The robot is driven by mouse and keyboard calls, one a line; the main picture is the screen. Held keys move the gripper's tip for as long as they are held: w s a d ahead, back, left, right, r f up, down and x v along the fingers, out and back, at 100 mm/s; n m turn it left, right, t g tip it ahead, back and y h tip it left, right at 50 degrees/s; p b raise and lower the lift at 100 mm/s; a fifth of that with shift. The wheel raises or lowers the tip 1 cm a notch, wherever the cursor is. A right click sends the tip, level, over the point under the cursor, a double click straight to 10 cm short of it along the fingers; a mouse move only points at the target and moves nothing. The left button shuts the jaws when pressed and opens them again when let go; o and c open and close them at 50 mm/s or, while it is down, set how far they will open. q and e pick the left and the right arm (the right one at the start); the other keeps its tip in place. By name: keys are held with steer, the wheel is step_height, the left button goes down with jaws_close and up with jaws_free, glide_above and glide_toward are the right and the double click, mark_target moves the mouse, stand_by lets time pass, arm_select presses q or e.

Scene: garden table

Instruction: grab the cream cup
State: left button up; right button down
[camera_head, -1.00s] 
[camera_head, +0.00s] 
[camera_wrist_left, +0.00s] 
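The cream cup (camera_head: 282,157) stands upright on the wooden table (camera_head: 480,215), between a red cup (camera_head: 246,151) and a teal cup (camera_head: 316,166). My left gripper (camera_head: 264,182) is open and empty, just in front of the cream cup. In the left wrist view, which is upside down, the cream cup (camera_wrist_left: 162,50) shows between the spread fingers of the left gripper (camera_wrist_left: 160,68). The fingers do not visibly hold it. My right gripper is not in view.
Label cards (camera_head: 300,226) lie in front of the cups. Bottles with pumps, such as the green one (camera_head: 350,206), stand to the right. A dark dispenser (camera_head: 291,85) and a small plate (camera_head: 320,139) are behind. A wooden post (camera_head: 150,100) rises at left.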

+===+

Copy every line in the listing above where the string "button" turns up.

The robot is driven by mouse and keyboard calls, one a line; the main picture is the screen. Held keys move the gripper's tip for as long as they are held: w s a d ahead, back, left, right, r f up, down and x v along the fingers, out and back, at 100 mm/s; n m turn it left, right, t g tip it ahead, back and y h tip it left, right at 50 degrees/s; p b raise and lower the lift at 100 mm/s; a fifth of that with shift. The wheel raises or lowers the tip 1 cm a notch, wherever the cursor is. A right click sends the tip, level, over the point under the cursor, a double click straight to 10 cm short of it along the fingers; a mouse move only points at the target and moves nothing. The left button shuts the jaws when pressed and opens them again when let go; o and c open and close them at 50 mm/s or, while it is down, set how far they will open. q and e pick the left and the right arm (the right one at the start); the other keeps its tip in place. By name: keys are held with steer, the wheel is step_height, the left button goes down with jaws_close and up with jaws_free, glide_above and glide_toward are the right and the double click, mark_target moves the mouse, stand_by lets time pass, arm_select presses q or e.
State: left button up; right button down

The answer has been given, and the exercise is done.